Borrowing someone’s mat
You might say that it might be a good idea to borrow someone’s mat, but to be really honest, if the person is really taking his practice seriously, they’re not gonna lend you their mat. And in a way I understand, I’m going to speak about the practical side of the whole thing, I like to keep my feet on the ground and talking about energy and muble-jumble isn’t my style. Practically, normally people have only one mat, they’re getting attached to the mat and if you are having a serious yoga practice then you want to do yoga whenever you want, wherever you want. Therefore, it’s not gonna be easy to borrow someone’s mat, and especially if that person is joining you for your first yoga class of course ;). Also, hygienically, do you want to borrow someone’s mat? I’m just speaking for myself now, but it’s not the easiest object to put in the washing machine, and going over it with just a cloth is not really killing all the germs that are coming onto the mat. And yes there will be some germs as you are nearly always barefoot on your mat, you can sweat, gasses will be released, you can put the mat on a space that isn’t cleaned that well, etc. So, maybe it isn’t the best idea to borrow someone’s mat to begin with. I know that I don’t lend out mine so easily.

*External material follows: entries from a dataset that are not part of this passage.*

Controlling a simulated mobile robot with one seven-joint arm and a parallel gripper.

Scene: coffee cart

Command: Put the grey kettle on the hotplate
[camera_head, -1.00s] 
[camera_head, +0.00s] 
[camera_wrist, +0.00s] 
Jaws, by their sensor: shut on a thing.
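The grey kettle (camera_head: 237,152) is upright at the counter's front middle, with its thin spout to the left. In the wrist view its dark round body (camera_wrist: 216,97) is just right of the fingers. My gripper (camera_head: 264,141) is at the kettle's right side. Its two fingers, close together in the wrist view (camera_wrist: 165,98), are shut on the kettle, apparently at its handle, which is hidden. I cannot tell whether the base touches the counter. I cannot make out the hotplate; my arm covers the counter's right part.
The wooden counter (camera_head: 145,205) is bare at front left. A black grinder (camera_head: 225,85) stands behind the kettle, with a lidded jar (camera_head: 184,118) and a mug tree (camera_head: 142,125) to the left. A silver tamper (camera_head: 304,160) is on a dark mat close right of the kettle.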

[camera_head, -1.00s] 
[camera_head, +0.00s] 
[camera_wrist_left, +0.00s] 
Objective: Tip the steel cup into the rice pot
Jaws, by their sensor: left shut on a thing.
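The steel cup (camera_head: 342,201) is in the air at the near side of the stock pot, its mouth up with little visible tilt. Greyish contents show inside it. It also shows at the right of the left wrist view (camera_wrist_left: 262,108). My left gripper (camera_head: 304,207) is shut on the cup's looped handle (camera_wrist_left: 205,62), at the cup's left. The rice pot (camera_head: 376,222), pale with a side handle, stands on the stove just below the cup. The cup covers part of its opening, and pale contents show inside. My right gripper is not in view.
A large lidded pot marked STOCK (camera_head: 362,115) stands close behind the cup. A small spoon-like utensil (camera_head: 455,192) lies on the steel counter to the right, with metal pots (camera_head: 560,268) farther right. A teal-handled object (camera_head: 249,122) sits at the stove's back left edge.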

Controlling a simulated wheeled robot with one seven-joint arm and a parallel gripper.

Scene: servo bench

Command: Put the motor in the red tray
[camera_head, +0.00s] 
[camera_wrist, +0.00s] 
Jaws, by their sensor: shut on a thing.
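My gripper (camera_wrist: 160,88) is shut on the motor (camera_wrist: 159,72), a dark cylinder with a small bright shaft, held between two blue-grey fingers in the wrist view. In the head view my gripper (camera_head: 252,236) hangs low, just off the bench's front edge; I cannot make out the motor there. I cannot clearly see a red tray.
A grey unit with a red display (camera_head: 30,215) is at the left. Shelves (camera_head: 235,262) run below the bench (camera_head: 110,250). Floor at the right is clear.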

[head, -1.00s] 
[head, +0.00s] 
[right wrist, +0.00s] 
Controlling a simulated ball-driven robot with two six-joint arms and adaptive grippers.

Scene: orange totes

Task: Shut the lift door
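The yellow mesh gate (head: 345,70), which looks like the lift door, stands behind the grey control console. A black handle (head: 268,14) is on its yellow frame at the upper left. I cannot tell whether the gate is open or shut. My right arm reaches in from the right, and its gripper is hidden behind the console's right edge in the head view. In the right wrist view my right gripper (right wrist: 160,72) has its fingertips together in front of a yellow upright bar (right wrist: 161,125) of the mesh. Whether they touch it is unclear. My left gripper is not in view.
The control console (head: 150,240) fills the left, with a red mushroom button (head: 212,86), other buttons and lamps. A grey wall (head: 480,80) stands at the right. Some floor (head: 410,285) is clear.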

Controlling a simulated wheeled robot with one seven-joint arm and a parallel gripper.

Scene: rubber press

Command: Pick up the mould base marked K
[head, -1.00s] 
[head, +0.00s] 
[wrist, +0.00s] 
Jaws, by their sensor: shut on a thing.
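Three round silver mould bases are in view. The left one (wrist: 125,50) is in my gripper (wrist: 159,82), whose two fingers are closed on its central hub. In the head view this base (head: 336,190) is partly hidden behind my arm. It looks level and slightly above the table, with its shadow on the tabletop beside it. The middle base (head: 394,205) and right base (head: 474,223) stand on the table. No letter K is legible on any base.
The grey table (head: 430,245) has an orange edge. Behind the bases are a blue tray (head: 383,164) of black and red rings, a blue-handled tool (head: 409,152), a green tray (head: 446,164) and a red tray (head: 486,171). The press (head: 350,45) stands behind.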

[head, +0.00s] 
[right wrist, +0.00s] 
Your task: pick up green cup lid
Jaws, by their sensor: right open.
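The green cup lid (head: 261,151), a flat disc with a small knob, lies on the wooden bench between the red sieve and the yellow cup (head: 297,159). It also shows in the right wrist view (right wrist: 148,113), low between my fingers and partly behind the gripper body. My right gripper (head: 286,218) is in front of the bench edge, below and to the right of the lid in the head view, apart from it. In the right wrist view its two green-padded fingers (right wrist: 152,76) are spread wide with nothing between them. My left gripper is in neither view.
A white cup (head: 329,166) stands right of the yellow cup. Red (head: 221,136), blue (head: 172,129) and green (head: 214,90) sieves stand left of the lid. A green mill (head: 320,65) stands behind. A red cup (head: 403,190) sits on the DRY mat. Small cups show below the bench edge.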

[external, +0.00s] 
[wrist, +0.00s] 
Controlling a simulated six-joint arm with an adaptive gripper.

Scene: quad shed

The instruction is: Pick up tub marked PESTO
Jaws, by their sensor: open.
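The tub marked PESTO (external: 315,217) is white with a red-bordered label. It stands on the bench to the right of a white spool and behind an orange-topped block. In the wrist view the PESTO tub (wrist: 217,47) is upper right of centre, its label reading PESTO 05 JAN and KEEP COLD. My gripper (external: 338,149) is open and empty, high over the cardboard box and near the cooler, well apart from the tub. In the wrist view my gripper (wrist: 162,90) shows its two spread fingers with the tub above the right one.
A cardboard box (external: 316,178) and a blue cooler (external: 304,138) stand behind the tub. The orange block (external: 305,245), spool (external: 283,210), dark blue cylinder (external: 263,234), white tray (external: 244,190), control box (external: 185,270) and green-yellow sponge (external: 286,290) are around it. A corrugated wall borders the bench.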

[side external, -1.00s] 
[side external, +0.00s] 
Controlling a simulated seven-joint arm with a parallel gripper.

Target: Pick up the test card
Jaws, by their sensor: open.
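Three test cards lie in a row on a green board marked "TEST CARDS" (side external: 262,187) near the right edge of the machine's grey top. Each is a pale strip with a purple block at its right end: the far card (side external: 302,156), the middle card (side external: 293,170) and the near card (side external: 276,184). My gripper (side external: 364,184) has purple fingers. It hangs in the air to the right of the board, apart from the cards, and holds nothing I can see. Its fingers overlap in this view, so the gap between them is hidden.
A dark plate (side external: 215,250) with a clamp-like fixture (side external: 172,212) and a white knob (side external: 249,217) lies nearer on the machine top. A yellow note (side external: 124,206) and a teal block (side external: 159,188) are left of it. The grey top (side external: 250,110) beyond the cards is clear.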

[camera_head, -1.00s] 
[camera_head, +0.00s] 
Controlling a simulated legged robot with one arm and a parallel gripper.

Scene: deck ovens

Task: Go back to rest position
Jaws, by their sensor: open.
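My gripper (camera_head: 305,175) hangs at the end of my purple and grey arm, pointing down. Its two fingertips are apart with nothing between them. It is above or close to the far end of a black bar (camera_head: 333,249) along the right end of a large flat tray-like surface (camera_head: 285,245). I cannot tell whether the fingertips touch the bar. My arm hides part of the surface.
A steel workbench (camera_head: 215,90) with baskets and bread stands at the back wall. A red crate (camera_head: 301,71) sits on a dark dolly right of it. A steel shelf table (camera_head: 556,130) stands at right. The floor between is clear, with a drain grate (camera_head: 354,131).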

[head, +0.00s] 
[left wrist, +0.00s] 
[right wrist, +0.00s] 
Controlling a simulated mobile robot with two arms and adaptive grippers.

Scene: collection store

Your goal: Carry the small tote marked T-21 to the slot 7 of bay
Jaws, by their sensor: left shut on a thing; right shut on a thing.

This one is a hard one for me to talk about. I haven’t really looked a lot into materials that producers use. I do know that as the moment there is a big hype for organic mats, which is really amazing. But as the same time it’s also a bit more expensive. So if that’s what you want for your first beginner’s mat, go for it. The environment will be grateful to you! And sometimes I even wish I would’ve bought an ecological mat, but the one I have now is perfect for my size, my weight and my bad knees. So in that way I just hope I’ll do with that mat for the rest of my life so that it wasn’t a waste as least. If you’re not very into the ecological hype, then make sure you’ll buy a mat with a good grip. The one I would recommend for that is PVC. Most non-ecological yoga mats are made of this material and it’s just the best if you need some grip. Also, when you’re a person that sweats a lot during physical activity it’s good to use this material.
It’s not always easy to find your first beginner mat. And what I didn’t talk about before is: if the studio you’re going to offers mats to use for their students, then start there! It saves you a lot of hassle, studios mostly use amazing mats already because they want to offer their students the best experience they can get. If they don’t, then look around a bit, also see if there is one particular mat that pops out, one that you really like. And, read reviews, their’s a whole community out their that can help you with your choice, so reach out to them.
That’s it for now, if you have questions, don’t feel ashamed to ask them and I’ll get back to you as soon as I can.
Nama-stay wonderful everyone!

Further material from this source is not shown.